Baca juga: Asal Usul Kaum Abangan
Mbah Soeroto tidak hanya rajin salat, puasa Senin-Kamis, puasa Ramadan, puasa Suro (puasa pada bulan Muharam), zakat fitrah dan ajaran-ajaran Islam lain selain haji karena belum mampu, dia juga mengamalkan nilai-nilai dan falsafah kejawaan dan spiritualitas Jawa. Merawat makam para leluhur, memasang sesaji di sawah, memimpin doa slameten adalah bagian dari kegiatan hidupnya.

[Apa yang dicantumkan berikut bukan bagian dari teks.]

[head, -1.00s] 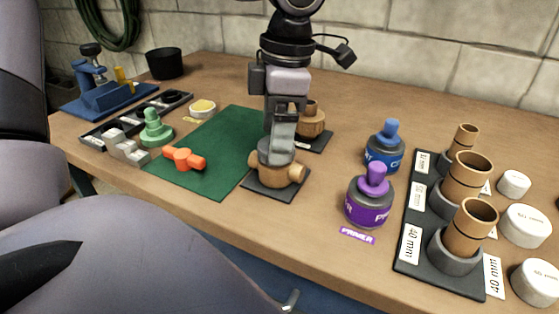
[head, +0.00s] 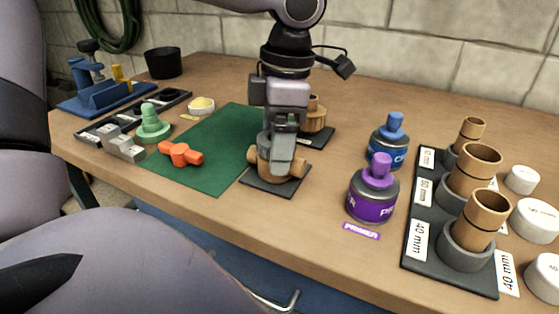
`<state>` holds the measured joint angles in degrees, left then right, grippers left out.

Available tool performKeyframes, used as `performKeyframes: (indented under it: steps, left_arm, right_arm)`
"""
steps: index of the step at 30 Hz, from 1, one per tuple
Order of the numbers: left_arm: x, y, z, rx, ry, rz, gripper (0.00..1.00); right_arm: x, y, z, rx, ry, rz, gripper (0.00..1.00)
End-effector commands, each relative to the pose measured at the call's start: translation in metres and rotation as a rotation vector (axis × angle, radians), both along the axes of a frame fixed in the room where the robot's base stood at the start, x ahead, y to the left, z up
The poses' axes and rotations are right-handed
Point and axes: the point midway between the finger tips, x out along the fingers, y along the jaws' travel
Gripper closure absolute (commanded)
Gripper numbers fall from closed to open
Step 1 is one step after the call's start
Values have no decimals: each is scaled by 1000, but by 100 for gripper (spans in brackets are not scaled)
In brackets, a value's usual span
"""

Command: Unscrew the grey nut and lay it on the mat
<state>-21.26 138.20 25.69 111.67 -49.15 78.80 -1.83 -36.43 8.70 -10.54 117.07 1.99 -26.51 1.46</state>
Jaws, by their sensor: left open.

Sebagai orang yang dituakan di kampung, Mbah Soeroto juga sering diminta tolong oleh warga untuk mendoakan orang sakit, memberi nama bayi, bahkan menjadi pawang hujan saat orang kampung mengadakan hajatan. Tujuannya agar tidak turun hujan. Kalau cuaca terang, banyak tamu akan datang. Semakin banyak tamu yang datang berarti semakin banyak rezeki karena mereka pasti akan menyumbang.

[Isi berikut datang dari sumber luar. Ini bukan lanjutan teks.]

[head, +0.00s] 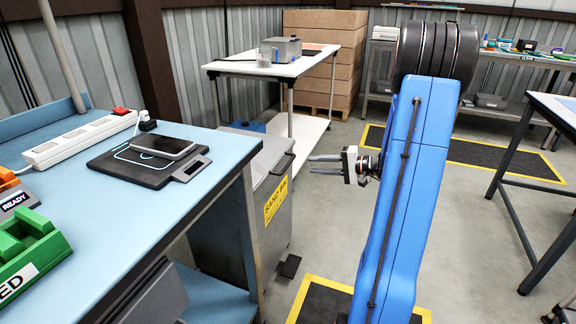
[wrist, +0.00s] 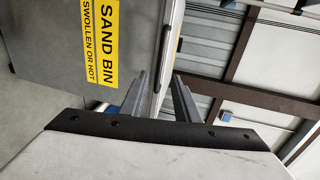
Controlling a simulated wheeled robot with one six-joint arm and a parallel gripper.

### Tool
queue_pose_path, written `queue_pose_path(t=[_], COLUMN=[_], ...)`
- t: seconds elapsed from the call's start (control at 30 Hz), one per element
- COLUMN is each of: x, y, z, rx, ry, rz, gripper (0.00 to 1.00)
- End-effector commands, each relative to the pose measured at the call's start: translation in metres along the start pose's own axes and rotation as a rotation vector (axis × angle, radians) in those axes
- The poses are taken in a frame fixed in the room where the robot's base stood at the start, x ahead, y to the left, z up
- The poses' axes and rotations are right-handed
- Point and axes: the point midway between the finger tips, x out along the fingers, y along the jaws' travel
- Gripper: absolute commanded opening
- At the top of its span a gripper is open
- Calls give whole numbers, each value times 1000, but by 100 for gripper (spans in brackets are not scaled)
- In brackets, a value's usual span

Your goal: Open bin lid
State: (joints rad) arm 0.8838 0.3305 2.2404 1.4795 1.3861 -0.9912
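The grey sand bin (head: 240,222) stands beside the blue-topped bench, with a yellow label on its front; its front also shows in the wrist view (wrist: 50,60). Its lid (head: 262,150) lies down on top and looks closed; part of it is hidden behind the bench. A dark strip (wrist: 163,55) runs along the lid edge in the wrist view. My gripper (head: 311,164) is to the right of the bin at about lid height, fingers pointing left at it. In the wrist view the two fingers (wrist: 158,85) are apart, with nothing held. I cannot tell whether they touch the lid.
A dark pedal (head: 289,266) sits at the bin's foot. The blue-topped bench (head: 190,225) closely borders the bin's left. A white table (head: 240,66) stands behind it. The floor right of the bin is clear around a yellow-edged mat (head: 322,303).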

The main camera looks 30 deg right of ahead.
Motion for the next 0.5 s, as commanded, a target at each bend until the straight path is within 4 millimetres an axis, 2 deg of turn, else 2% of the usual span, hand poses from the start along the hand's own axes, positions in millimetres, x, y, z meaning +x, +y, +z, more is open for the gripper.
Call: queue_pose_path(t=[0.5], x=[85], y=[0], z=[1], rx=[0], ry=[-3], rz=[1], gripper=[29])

Saat bertugas sebagai pawang hujan, Mbah Soeroto hanya makan nasi putih tanpa minum air. Karena kalau minum air, hujan bisa turun. “Menurutnya, tugas pawang hujan sebetulnya bukan untuk menghentikan hujan melainkan hanya memindahkannya agar turun di tempat lain,” kata Sumanto yang kini mengajar di King Fahd University of Petroleum & Minerals.

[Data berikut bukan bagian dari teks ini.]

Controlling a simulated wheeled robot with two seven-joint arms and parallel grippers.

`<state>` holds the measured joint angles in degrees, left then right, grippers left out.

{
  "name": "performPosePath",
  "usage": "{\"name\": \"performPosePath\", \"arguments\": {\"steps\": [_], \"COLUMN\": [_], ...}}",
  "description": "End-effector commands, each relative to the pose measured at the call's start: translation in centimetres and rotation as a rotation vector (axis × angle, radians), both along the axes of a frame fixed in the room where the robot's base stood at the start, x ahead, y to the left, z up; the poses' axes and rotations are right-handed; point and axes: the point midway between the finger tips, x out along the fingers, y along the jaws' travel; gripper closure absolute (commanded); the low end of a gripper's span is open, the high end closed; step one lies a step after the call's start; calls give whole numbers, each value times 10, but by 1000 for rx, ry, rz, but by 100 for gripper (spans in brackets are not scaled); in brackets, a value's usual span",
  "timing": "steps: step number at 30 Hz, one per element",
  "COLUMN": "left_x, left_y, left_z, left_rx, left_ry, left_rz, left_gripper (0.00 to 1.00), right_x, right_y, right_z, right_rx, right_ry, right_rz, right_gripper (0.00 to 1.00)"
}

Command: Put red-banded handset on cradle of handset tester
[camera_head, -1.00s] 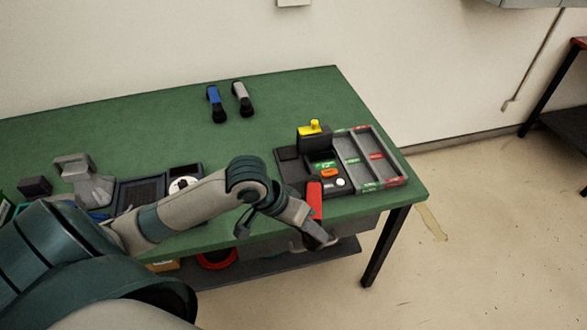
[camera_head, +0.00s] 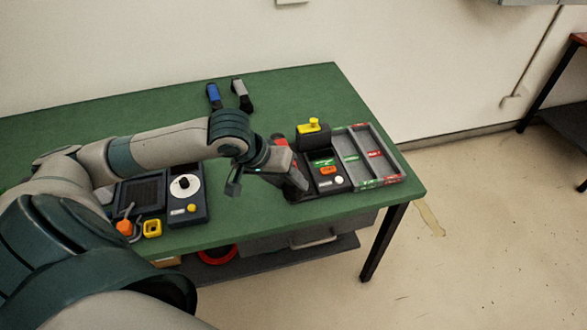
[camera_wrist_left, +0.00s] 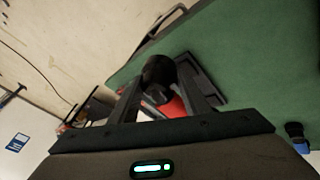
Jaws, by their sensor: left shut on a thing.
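The red-banded handset (camera_head: 280,140) is held in my left gripper (camera_head: 293,172), at the left side of the handset tester. Only a bit of its red and dark body shows past the gripper in the head view. In the left wrist view the black end and red part of the handset (camera_wrist_left: 175,106) lie between the two fingers of the gripper (camera_wrist_left: 178,85). The handset tester (camera_head: 331,180) is dark, with a green display, an orange button and a yellow-topped block. Its left part, with the cradle, is mostly hidden by the gripper. I cannot tell whether the handset touches it.
A grey divided tray (camera_head: 358,175) adjoins the tester on the right. A blue handset (camera_head: 214,96) and a grey handset (camera_head: 241,95) lie at the back of the green table (camera_head: 290,95). A dark device with a white dial (camera_head: 185,187) stands left, under my arm. The table's middle back is clear.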

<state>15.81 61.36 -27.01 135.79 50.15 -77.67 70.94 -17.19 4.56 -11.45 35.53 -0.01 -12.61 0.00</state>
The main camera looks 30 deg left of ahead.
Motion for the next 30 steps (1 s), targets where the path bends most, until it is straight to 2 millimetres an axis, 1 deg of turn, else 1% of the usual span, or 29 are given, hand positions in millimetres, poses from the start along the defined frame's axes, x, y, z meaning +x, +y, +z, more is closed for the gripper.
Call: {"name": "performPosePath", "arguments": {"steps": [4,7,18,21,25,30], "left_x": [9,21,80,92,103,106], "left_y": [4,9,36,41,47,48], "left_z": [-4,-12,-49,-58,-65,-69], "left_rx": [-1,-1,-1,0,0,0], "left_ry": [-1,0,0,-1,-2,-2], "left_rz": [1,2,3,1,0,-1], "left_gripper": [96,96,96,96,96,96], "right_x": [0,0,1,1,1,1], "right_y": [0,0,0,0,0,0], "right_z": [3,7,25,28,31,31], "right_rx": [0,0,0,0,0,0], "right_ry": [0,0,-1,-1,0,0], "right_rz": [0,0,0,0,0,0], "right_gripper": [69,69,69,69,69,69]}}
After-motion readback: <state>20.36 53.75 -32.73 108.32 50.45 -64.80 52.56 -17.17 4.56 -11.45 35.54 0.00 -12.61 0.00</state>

Baca juga: Sebut Kafir, Kiai Diadili
Bila Lalu Katar dan Mbah Soeroto tidak bisa diterima bahkan mungkin dianggap syirik karena mengandung unsur sinkretis, maka mintalah bantuan kiai.
Menurut Samsul Munir Amin dalam Karomah Para Kiai, kejadian bisa mendatangkan hujan dan menghentikan hujan bukanlah hanya pekerjaan pawang hujan. Para kiai yang telah memiliki karomah bisa melakukan itu, sekalipun tidak ditunjukkan secara obral.
Jika kita pernah mendengar bahwa Kiai Mahrus Ali Lirboyo bisa menghentikan hujan, maka Kiai As’ad, pengasuh Pondok Pesantren Salafiyah Syafi'iyah Asembagus Situbondo, malah sebaliknya bisa mendatangkan hujan. Kejadiannya ketika Presiden Soeharto akan datang ke pesantren untuk menghadiri Muktamar Nahdlatul Ulama ke-27 pada Desember 1984.
“Tentu saja, kejadian ganjil tersebut bukan semata-mata dilakukan oleh yang bersangkutan, akan tetapi atas kehendak dan izin Allah karena doa sang kiai yang maqbul (terkabul),” tulis Samsul.